EXERCISE TASK
Extract every line of the material below and reproduce it faithfully.

DATASET EXTRACT
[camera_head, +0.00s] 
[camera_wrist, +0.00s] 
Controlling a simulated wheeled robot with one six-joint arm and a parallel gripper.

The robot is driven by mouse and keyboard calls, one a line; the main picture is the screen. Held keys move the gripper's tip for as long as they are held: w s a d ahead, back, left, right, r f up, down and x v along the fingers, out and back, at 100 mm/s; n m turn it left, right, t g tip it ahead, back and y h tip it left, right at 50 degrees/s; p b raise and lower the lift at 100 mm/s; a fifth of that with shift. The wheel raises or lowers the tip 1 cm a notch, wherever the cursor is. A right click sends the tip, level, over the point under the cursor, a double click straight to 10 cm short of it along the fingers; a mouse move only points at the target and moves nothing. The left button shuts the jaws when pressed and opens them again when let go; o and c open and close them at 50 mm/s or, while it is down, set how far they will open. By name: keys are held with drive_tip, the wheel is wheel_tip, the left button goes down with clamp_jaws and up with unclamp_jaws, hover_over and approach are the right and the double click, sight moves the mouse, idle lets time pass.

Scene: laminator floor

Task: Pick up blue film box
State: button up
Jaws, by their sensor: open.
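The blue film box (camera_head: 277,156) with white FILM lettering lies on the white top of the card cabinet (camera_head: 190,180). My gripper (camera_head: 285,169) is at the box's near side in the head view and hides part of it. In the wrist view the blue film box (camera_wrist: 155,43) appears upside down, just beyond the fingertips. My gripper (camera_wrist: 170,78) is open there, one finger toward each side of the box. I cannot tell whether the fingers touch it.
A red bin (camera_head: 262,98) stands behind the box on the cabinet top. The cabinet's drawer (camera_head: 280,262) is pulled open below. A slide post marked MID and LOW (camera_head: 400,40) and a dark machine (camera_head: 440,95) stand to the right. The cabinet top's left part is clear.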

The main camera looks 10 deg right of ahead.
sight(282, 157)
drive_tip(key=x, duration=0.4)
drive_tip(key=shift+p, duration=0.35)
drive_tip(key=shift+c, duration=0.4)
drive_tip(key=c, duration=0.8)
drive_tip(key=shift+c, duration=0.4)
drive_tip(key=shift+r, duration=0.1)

OUTPUT BELOW
[camera_head, +0.00s] 
[camera_wrist, +0.00s] 
Controlling a simulated wheeled robot with one six-joint arm and a parallel gripper.

The robot is driven by mouse and keyboard calls, one a line; the main picture is the screen. Held keys move the gripper's tip for as long as they are held: w s a d ahead, back, left, right, r f up, down and x v along the fingers, out and back, at 100 mm/s; n m turn it left, right, t g tip it ahead, back and y h tip it left, right at 50 degrees/s; p b raise and lower the lift at 100 mm/s; a fifth of that with shift. The wheel raises or lowers the tip 1 cm a notch, wherever the cursor is. A right click sends the tip, level, over the point under the cursor, a double click straight to 10 cm short of it along the fingers; a mouse move only points at the target and moves nothing. The left button shuts the jaws when pressed and opens them again when let go; o and c open and close them at 50 mm/s or, while it is down, set how far they will open. By name: keys are held with drive_tip, the wheel is wheel_tip, the left button goes down with clamp_jaws and up with unclamp_jaws, hover_over and approach are the right and the double click, sight moves the mouse, idle lets time pass.

Scene: laminator floor

Task: Pick up blue film box
State: button up
Jaws, by their sensor: open.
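The blue film box (camera_head: 277,156) with white FILM lettering lies on the white top of the card cabinet (camera_head: 190,180). My gripper (camera_head: 285,169) is at the box's near side in the head view and hides part of it. In the wrist view the blue film box (camera_wrist: 155,43) appears upside down, just beyond the fingertips. My gripper (camera_wrist: 170,78) is open there, one finger toward each side of the box. I cannot tell whether the fingers touch it.
A red bin (camera_head: 262,98) stands behind the box on the cabinet top. The cabinet's drawer (camera_head: 280,262) is pulled open below. A slide post marked MID and LOW (camera_head: 400,40) and a dark machine (camera_head: 440,95) stand to the right. The cabinet top's left part is clear.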

The main camera looks 10 deg right of ahead.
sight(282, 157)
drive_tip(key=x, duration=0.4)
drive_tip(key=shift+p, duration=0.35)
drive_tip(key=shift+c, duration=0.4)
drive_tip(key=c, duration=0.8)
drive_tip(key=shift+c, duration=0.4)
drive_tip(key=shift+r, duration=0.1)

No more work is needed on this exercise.